I just skimmed through this paper on positivity of fourier transforms where it is shown that the sine transform $$\int_0^\infty f(x) \sin(x t) \mathrm{d}x$$ is positive if $f$ is decreasing. The proof seems to be pretty straightforward, but at some point, (I assume) the following step is made: $$\begin{align} \int_0^\infty f(x) \sin(x t) \mathrm{d}x & = \frac{1}{t} \sum_{j=0}^\infty \int_0^{2\pi} f\left(\frac{\theta + 2 \pi j}{t}\right) \sin(\theta) \mathrm{d}\theta \\ & = \frac{1}{t} \sum_{j=0}^\infty \left[ \int_0^{\pi} f\left(\frac{\theta + 2 \pi j}{t}\right) \sin(\theta) \mathrm{d}\theta + \int_\pi^{2\pi} f\left(\frac{\theta + 2 \pi j}{t}\right) \sin(\theta) \mathrm{d}\theta \right] \\ & = \frac{1}{t} \sum_{j=0}^\infty \left[ \int_0^{\pi} f\left(\frac{\theta + 2 \pi j}{t}\right) \sin(\theta) \mathrm{d}\theta + \int_0^{\pi} -f\left(\frac{\theta + 2 \pi j + \pi}{t}\right) \sin(\theta) \mathrm{d}\theta \right] \\ & = \frac{1}{t} \sum_{j=0}^\infty \int_0^{\pi} \left[ f\left(\frac{\theta + 2 \pi j}{t}\right) - f\left(\frac{\theta + 2 \pi j}{t} + \frac{\pi}{t}\right) \right] \sin(\theta) \mathrm{d}\theta \end{align}$$ from which the conclusion is drawn that if $f$ is decreasing for $x \geq 0$, the sine transform will be positive.

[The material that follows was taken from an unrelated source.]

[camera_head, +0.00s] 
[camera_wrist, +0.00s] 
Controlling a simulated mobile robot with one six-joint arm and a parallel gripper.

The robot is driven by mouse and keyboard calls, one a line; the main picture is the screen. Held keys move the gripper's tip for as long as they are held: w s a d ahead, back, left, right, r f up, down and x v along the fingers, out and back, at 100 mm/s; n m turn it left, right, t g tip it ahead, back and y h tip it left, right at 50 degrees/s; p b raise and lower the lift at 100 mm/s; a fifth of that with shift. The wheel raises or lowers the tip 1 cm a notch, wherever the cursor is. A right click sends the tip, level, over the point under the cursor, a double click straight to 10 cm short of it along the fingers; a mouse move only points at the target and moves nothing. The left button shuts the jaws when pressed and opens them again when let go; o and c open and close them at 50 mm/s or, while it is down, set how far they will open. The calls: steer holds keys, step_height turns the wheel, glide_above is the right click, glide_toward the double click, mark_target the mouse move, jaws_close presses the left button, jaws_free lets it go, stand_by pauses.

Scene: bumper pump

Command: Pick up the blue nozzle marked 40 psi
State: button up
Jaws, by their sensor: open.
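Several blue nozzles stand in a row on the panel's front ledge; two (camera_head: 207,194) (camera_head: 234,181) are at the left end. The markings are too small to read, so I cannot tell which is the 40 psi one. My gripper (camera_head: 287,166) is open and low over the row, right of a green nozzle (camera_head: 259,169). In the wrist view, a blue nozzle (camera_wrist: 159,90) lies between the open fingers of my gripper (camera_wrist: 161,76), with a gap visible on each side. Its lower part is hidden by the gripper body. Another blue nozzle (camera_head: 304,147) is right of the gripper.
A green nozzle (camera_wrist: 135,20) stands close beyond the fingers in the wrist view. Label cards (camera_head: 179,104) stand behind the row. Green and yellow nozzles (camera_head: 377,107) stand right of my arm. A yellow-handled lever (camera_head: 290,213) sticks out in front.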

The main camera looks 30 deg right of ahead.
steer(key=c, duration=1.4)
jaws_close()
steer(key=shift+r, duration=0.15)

However, by performing this step slightly differently, I found $$\begin{align} \int_0^\infty f(x) \sin(x t) \mathrm{d}x & = \frac{1}{t} \sum_{j=0}^\infty \int_0^{2\pi} f\left(\frac{\theta + 2 \pi j}{t}\right) \sin(\theta) \mathrm{d}\theta \\ & = \frac{1}{t} \sum_{j=0}^\infty \left[ \int_0^{\pi} f\left(\frac{\theta + 2 \pi j}{t}\right) \sin(\theta) \mathrm{d}\theta + \int_\pi^{2\pi} f\left(\frac{\theta + 2 \pi j}{t}\right) \sin(\theta) \mathrm{d}\theta \right] \\ & = \frac{1}{t} \sum_{j=0}^\infty \left[ \int_\pi^{2\pi} -f\left(\frac{\theta + 2 \pi j - \pi}{t}\right) \sin(\theta) \mathrm{d}\theta + \int_\pi^{2\pi} f\left(\frac{\theta + 2 \pi j}{t}\right) \sin(\theta) \mathrm{d}\theta \right] \\ & = \frac{1}{t} \sum_{j=0}^\infty \int_\pi^{2\pi} \left[ f\left(\frac{\theta + 2 \pi j}{t}\right) - f\left(\frac{\theta + 2 \pi j}{t} - \frac{\pi}{t}\right) \right] \sin(\theta) \mathrm{d}\theta \end{align}$$ from which it would follow that if $f$ is decreasing for $x \geq 0$, the sine transform would be negative.
My question is thus: where did I make the mistake to get this contradicting result?
It is still positive. Note that if $f$ is decreasing then
$$f\left(\frac{\theta + 2 \pi j}{t}\right)\le f\left(\frac{\theta + 2 \pi j}{t} - \frac{\pi}{t}\right)\implies f\left(\frac{\theta + 2 \pi j}{t}\right) - f\left(\frac{\theta + 2 \pi j}{t} - \frac{\pi}{t}\right)\le 0$$
And $\sin(x)\le 0$ for $x\in[\pi,2\pi]$. Hence the integrand is positive.